The next drawing shows how the basic system was improved as trains became heavier and longer. The main addition is the supplementary reservoir; it supplies a larger volume of air to apply the brakes. It is used on vehicles that weigh over 75t gross and operate up to 80 km/h

 

 

 

 

This design, introduced the use of main reservoir air from the locomotive to assist in recharging the supplementary reservoir on the vehicle. These wagons are fitted with a brake hose as well as main reservoir hoses on the wagon headstock.

Air from the supplementary reservoir is also used for other pneumatic equipment such as bottom discharge door/roof hatch opening systems, where fitted. This design is used on wagons with a maximum speed of 115 km/h.

 

 

 

 

The next ‘big leap’ in air brake design was the use of bogies with the brake equipment mounted in them.
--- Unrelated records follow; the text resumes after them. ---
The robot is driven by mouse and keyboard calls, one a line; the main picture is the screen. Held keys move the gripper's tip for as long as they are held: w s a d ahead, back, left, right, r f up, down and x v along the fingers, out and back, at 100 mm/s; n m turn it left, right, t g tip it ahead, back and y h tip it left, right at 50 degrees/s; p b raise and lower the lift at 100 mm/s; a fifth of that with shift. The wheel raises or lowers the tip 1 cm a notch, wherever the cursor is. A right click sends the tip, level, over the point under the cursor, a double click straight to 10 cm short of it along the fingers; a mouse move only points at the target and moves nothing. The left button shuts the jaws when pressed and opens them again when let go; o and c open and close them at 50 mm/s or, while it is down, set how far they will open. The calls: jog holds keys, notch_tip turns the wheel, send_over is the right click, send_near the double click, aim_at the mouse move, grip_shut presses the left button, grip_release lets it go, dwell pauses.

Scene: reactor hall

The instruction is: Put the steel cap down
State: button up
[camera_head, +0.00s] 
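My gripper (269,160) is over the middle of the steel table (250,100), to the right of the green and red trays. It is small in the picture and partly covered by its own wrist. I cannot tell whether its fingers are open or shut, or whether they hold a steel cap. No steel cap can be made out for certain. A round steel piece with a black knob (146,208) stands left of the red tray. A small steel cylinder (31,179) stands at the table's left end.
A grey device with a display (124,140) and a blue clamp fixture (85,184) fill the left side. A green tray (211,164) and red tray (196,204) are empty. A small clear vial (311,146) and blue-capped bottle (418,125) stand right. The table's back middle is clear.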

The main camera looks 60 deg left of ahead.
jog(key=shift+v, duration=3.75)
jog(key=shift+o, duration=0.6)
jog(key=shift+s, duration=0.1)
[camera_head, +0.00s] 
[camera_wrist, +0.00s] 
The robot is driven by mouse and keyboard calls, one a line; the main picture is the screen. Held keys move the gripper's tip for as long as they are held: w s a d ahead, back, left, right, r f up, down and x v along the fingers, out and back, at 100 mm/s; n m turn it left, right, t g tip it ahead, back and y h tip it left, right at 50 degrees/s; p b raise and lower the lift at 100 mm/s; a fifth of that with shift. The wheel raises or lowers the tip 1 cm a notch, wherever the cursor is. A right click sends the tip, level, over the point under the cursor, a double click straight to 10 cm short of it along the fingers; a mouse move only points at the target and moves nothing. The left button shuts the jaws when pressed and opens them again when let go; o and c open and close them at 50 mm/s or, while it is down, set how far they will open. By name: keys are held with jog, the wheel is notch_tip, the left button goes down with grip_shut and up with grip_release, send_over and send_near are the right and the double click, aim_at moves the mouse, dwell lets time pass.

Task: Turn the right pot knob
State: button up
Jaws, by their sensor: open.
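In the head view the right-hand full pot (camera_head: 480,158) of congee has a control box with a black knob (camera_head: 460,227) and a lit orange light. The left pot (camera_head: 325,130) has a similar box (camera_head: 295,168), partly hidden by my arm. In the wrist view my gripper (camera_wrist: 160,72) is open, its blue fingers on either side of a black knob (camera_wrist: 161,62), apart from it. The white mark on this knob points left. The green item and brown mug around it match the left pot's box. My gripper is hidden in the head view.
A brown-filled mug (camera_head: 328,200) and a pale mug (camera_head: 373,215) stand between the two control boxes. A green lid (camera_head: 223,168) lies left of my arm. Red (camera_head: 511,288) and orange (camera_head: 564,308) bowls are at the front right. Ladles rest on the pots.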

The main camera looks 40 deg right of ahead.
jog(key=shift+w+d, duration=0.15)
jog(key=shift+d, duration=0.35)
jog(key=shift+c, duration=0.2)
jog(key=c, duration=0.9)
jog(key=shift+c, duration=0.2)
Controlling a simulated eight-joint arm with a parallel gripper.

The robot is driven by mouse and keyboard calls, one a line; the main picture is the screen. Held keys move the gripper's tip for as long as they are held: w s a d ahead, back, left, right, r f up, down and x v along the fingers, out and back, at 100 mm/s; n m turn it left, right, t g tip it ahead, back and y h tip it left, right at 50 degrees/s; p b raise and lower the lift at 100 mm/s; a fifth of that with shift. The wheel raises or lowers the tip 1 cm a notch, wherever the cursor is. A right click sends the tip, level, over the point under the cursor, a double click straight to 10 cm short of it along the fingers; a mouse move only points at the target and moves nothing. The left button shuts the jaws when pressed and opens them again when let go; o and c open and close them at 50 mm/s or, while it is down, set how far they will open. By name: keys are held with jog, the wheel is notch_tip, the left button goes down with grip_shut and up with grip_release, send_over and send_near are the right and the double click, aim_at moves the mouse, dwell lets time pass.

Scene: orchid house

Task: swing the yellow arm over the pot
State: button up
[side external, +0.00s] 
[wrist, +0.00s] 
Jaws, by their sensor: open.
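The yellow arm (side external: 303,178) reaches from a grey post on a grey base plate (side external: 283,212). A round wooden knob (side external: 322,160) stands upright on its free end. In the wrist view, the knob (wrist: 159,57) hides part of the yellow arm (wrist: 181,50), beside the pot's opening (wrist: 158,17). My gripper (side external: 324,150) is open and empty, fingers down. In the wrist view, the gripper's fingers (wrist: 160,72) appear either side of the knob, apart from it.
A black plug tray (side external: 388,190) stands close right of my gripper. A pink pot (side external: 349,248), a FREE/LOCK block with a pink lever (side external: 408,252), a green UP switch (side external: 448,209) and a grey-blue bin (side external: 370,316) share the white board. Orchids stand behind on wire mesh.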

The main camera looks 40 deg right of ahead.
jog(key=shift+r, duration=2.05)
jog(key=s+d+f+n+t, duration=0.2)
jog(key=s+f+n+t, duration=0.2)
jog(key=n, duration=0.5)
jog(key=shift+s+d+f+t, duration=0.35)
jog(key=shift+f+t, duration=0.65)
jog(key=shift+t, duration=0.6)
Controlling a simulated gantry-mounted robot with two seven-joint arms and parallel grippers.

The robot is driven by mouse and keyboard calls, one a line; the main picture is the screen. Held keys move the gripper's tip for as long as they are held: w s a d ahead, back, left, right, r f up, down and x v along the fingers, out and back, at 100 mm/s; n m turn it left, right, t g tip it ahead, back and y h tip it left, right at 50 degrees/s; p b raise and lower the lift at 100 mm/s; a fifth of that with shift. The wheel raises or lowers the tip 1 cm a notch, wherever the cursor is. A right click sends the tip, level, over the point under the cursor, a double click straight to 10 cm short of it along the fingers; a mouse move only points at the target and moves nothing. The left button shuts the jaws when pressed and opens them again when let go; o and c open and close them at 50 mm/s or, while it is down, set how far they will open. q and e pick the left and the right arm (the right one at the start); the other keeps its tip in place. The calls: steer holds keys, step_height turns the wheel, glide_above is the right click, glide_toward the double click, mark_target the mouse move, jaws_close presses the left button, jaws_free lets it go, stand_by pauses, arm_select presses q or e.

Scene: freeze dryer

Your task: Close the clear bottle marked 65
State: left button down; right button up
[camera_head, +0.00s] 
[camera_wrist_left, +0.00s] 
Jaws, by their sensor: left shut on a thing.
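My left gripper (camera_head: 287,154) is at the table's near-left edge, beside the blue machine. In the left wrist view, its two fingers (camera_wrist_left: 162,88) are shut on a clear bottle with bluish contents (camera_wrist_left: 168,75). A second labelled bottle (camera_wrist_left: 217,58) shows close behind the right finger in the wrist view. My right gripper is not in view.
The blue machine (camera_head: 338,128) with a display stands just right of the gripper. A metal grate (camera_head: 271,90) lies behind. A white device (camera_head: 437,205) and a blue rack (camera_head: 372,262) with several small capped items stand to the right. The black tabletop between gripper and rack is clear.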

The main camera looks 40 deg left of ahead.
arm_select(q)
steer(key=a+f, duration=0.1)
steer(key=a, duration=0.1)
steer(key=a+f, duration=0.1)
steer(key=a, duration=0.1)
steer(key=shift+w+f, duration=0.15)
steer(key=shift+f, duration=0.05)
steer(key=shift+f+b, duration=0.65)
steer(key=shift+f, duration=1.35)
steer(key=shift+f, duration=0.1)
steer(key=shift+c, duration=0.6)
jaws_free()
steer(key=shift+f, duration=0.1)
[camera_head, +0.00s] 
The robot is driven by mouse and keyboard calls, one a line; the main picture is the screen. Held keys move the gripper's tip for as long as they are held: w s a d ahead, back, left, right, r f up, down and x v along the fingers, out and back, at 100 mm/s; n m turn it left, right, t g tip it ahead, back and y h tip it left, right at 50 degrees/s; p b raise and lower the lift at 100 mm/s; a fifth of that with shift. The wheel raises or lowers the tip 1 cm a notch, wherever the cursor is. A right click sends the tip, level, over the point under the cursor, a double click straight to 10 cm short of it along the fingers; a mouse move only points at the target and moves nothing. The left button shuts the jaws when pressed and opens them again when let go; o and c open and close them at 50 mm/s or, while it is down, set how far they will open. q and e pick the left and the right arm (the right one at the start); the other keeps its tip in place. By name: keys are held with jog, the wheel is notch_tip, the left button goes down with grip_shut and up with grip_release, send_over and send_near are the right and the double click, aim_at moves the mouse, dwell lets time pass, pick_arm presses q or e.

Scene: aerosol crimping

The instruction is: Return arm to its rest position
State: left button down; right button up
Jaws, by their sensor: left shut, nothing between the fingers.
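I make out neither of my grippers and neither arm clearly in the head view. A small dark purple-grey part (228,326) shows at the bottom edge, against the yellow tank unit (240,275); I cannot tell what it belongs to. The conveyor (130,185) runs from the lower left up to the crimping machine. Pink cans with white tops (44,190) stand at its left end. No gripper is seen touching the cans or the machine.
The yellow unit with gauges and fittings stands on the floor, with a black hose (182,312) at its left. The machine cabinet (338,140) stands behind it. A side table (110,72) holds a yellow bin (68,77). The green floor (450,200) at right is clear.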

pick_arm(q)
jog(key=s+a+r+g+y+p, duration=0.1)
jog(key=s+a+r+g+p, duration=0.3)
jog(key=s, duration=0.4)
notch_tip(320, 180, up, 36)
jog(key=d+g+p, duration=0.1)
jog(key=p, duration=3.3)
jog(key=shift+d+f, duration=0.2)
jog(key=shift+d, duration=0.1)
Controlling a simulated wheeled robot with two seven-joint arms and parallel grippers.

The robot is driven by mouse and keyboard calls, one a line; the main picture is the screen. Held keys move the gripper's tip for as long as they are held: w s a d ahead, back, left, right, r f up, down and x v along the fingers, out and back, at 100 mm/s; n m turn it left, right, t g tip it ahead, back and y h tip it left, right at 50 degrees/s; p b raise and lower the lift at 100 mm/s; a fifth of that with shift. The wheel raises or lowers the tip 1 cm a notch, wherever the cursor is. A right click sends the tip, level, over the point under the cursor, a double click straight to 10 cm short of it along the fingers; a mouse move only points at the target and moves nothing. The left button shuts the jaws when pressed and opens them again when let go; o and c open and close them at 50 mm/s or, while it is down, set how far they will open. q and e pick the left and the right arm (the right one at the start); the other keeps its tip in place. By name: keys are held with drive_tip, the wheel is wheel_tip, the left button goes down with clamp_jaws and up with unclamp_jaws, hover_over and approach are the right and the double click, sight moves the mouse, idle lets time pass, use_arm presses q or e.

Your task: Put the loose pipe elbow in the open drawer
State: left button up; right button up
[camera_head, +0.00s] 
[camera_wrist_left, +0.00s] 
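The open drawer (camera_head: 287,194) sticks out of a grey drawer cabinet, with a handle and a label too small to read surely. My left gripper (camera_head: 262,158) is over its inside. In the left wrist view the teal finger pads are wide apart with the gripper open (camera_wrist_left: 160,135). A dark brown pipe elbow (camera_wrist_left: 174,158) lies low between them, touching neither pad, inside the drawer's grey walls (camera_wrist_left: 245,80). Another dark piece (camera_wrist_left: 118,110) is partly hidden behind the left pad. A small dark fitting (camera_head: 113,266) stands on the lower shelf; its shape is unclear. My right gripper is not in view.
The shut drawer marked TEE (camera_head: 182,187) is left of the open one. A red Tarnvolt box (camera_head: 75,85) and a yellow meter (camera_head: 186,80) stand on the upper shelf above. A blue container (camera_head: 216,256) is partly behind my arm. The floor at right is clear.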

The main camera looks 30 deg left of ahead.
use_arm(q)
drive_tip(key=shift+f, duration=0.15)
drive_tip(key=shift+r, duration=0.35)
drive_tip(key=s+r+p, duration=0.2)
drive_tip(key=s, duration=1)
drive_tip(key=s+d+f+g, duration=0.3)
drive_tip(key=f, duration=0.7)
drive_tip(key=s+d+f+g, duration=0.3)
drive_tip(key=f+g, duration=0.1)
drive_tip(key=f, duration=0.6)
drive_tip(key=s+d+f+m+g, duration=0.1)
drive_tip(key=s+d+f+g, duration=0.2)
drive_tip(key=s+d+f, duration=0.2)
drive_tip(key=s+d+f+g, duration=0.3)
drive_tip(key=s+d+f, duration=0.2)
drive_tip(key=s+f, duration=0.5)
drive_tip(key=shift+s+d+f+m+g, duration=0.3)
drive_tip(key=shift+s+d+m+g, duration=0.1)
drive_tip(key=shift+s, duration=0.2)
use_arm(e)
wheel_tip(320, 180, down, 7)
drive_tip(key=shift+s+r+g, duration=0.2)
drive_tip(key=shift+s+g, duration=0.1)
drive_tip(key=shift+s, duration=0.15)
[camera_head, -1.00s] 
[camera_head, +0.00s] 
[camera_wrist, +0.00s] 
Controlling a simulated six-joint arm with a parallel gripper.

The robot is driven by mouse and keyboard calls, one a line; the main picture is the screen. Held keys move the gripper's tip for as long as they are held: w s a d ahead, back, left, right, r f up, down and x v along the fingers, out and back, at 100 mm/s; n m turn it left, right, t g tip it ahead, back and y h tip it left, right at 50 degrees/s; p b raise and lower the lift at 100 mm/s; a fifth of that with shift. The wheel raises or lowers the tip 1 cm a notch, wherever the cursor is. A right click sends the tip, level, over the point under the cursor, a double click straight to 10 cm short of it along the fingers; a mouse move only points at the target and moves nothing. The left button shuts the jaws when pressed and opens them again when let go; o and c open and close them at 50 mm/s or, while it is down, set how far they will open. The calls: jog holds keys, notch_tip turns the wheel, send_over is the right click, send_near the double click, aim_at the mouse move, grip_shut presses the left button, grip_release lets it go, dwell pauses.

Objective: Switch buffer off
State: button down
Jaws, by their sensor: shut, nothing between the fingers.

In Australia, it has been used from 1995 on newly built long container wagons and other body types that do not allow ‘traditional’ designs to be used, such a multi-pack well wagons.

All air delivery to the brake cylinder is via flexible hoses to each bogie.

 

 

 

 

 

Q 4 – What is Grade Control?

 

Q 5 – What is Load Compensation?

 

This equipment compensates for the weight of the payload on a wagon. When a wagon is running empty, the amount of braking force needed to slow the wagon is less than that is required when the wagon is running around loaded. The compensator reduces the air pressure that enters the BC when the wagon is empty and supplies normal pressure when the wagon is loaded.

The Load compensator is changed manually, as shown by the two types in the picture.

 

Most modern wagons are changed automatically using a pressure switch mounted on the body or on the bogie bolster. The switch is activated when it strikes the bogie side frame as the body/bolster lowers when the wagon is loaded. Wagons fitted with Load Compensation equipment have a square on the body side or codeboards on each side. Automatic Load Compensation equipped vehicles have ‘ALC’ marked on the wagon codeboards.